As first-timers to Tuscany, we were shocked to see how truly beautiful the region is, especially from the vantage point of Villa Belvedere, which has its own vineyards (grapes were fully ripe on the vine during our visit) and where soft breezes glide through olive trees that grow on hills that overlook valleys, smaller hills, other vineyards and roadways that lead to medieval villages.

That evening we sat on the villa's terrace and had a private wine tasting. As fascinating as it was, we had to stop to stare at the stunning sunset, which changed its medley of hues with every passing minute. That evening, we dined in the villa's wine cellar.

The next morning, some stayed behind to enjoy the lovely pool while we went on an optional tour of Monteriggioni. We insist you recommend that clients visit this quaint hillside town, which is just half-an-hour ride from the villa. At 9:15 in the morning, only a few shops were opening up, proprietors were putting out their wares, and a little black dog (who seemed to belong to the entire town) was running around in the sunlight in the village square. After taking in all of this, as well as the aroma of fresh tomato sauce infused with basil and garlic wafting in the air, we knew this was where we wanted to spend the rest of our days.


It was not to be, however; we needed to return to the villa for our pasta-making lesson.

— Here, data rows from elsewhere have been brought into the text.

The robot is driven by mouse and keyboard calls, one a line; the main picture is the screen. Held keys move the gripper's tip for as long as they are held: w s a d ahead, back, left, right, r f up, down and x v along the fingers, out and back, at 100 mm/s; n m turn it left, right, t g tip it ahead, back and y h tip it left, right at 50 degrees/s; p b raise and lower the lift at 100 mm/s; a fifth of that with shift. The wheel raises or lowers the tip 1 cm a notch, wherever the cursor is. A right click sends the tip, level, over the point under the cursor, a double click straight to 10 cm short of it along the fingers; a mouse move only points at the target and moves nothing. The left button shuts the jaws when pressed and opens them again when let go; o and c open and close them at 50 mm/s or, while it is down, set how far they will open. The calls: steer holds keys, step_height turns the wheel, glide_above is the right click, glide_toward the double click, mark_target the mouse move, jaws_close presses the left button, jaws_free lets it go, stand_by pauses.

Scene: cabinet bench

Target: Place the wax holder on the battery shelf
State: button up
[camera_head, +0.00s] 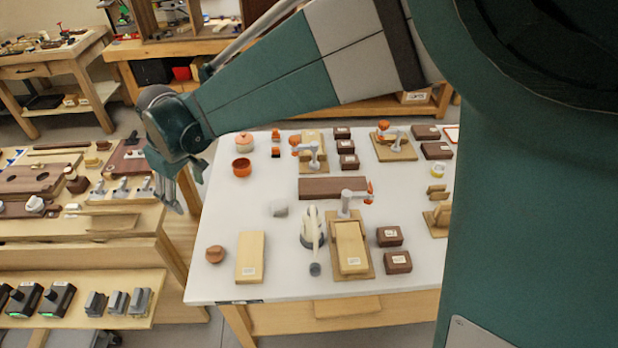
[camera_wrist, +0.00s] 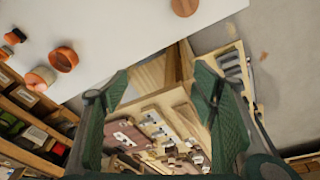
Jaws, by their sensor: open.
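No label marks the wax holder. Candidates on the white table are a small round brown pot (camera_head: 215,254), an orange bowl (camera_head: 242,167) and a lidded pinkish jar (camera_head: 244,145); I cannot tell which it is. The likely battery shelf is a low wooden shelf (camera_head: 85,321) at lower left, carrying black-and-green and grey blocks. My gripper (camera_head: 176,198) is open and empty, high between the white table and the left bench. In the wrist view its fingers (camera_wrist: 160,85) are spread, with the brown pot (camera_wrist: 184,6) at the top edge.
The white table (camera_head: 225,285) holds wooden boards, brown boxes and orange-and-grey clamps. The left bench (camera_head: 110,245) carries tools and boards above the low shelf. The table's left front has free room. My arm hides part of the back and right.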

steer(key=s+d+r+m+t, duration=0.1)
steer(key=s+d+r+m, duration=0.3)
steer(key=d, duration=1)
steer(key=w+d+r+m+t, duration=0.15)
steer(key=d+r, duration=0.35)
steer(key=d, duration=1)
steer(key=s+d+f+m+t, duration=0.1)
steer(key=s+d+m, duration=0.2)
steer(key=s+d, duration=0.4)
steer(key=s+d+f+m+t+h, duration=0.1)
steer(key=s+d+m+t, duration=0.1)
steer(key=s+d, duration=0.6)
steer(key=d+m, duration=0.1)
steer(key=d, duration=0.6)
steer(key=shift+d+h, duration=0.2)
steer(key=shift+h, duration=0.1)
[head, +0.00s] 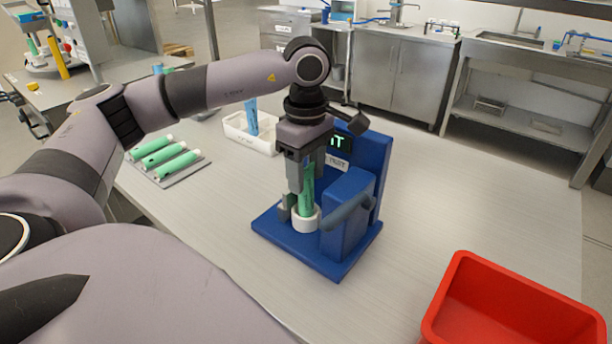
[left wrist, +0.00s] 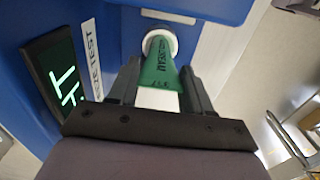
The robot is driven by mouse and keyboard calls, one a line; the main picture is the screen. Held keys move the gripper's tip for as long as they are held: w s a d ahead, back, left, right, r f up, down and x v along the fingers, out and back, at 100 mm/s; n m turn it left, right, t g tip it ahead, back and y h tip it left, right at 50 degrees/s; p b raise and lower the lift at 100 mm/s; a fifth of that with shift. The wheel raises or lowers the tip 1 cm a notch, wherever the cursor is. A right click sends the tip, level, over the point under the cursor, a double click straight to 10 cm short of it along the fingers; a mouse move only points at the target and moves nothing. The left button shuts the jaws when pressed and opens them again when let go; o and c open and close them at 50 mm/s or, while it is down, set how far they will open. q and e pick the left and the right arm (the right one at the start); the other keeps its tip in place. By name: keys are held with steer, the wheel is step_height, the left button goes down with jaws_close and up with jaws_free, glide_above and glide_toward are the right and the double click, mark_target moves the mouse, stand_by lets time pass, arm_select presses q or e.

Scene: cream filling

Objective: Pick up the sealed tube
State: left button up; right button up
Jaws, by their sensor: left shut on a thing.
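A green tube (head: 307,193) stands upright in the white round holder (head: 306,219) of the blue machine (head: 350,215). My left gripper (head: 298,200) points down from above and is shut on this tube. In the left wrist view the green tube (left wrist: 160,72) lies between the two dark fingers, with dark lettering on its side and its far end in the white holder (left wrist: 160,42). The machine's lit display (left wrist: 62,80) shows green characters, partly cut off. My right gripper is not in view.
Several green tubes (head: 163,151) lie on a grey tray (head: 196,168) at the left. A red crate (head: 455,290) is at the front right. The table right of the machine is clear.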

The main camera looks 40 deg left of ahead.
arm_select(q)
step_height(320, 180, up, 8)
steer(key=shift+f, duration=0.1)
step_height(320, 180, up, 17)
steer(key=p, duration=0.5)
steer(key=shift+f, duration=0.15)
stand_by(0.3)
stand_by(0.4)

Foodies, take note: This is a roll-up-your-sleeves, get-down-and-dirty session that you don't leave without learning what really goes into making good pasta. After the lesson, we retired to the terrace for a pasta lunch and some of Villa Belvedere's own Chianti Classico. We rested up after that and then boarded the motorcoach for nearby San Gimignano, a town of towers and winding hills that's filled with shops, restaurants and an expansive piazza.

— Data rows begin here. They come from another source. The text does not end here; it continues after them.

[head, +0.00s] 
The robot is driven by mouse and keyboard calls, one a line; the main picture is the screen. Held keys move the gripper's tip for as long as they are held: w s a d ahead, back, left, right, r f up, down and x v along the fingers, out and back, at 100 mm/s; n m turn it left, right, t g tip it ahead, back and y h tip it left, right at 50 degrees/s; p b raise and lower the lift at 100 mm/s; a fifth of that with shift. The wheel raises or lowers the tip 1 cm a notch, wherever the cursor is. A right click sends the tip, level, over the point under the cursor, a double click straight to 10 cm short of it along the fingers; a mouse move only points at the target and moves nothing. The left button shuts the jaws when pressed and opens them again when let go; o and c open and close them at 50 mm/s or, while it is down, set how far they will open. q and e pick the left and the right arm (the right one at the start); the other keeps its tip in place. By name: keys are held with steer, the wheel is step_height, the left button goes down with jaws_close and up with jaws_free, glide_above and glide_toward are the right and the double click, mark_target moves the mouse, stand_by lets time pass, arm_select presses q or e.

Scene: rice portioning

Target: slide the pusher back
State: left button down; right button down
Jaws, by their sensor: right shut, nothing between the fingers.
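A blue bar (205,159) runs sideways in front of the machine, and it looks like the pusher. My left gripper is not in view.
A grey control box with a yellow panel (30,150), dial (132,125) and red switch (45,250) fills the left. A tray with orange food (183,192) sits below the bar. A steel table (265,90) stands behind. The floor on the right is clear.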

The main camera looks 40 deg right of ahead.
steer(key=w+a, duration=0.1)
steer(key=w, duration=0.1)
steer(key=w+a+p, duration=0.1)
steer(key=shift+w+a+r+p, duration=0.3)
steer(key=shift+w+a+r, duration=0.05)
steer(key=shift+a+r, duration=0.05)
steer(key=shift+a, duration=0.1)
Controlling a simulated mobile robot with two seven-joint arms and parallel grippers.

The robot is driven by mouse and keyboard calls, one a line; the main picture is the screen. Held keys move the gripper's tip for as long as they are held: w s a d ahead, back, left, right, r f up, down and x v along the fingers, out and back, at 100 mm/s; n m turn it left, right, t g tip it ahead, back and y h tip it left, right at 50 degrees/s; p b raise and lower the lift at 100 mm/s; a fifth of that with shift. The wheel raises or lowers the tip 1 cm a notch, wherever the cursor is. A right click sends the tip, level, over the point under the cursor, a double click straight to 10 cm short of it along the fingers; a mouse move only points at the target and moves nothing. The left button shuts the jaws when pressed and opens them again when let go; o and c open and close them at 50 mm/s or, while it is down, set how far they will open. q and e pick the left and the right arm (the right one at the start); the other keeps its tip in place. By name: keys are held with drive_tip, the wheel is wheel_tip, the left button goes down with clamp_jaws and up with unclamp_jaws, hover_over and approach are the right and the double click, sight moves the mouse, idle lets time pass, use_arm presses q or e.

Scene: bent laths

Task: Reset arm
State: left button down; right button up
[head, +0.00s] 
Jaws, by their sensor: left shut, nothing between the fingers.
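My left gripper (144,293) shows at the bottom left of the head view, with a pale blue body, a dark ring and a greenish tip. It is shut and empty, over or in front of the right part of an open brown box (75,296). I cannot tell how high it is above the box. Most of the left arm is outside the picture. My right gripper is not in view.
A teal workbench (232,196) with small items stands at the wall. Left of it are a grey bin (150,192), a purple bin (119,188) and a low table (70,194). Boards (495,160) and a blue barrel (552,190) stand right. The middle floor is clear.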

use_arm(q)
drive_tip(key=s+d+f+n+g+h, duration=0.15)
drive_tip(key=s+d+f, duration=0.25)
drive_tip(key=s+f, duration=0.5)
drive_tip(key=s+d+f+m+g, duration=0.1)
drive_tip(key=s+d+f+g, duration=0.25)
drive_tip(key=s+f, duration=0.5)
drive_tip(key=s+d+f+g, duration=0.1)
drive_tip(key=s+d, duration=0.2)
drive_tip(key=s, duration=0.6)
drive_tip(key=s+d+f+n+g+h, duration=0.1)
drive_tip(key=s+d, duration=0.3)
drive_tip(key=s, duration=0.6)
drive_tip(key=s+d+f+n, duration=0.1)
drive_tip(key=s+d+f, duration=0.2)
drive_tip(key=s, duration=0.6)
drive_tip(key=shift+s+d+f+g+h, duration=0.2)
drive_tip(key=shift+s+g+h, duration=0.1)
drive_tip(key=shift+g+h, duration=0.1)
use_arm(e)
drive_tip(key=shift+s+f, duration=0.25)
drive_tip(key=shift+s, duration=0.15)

No visit to Tuscany is complete without a day in Florence, where an expert guide showed us the statue of David at the Gallery of the Accademia, the Ponte Vecchio and a number of other must-see treasures. We had hours and hours to wander through markets and shops and hidden streets until we discovered the ideal restaurant for still more pasta and wine.

The next day served up Siena, where our guide, Nicolette, secured our group access to a rarely open contrada museum, where she explained how the entire city is divided into 17 districts (contradas) whose horses race in the annual Palio di Siena around the city's Piazza del Campo every July 2 and August 16. We had plenty of time to explore the city on our own as well before heading back to the villa for our farewell dinner.


We won't reveal what our surprise was that evening, for each Adventure by Disney concludes with its own treat for participants. What we can reveal is that throughout our entire "Taste of Tuscany" experience, Marco and Cynthia plied us with one surprise after another, whether it was a postcard of the Vatican, complete with stamp, that we were able to fill out and mail from the Vatican post office, or group photos of the adventure we'd enjoyed the day before. The Adventures by Disney team strives to differentiate itself from other tour operators with a number of such amenities, and it doesn't overlook the fact that an abundance of bottled water (gratis) and healthy snacks passed around the motorcoach on every leg of the journey goes a long way.

And so we departed Tuscany, where we'd decided every day feels like Sunday morning, when the sky is blue and just about anything seems possible. Our group disbanded—some in tears, because they'd realized their dream of seeing Italy had finally come true in a way they'd never imagined possible.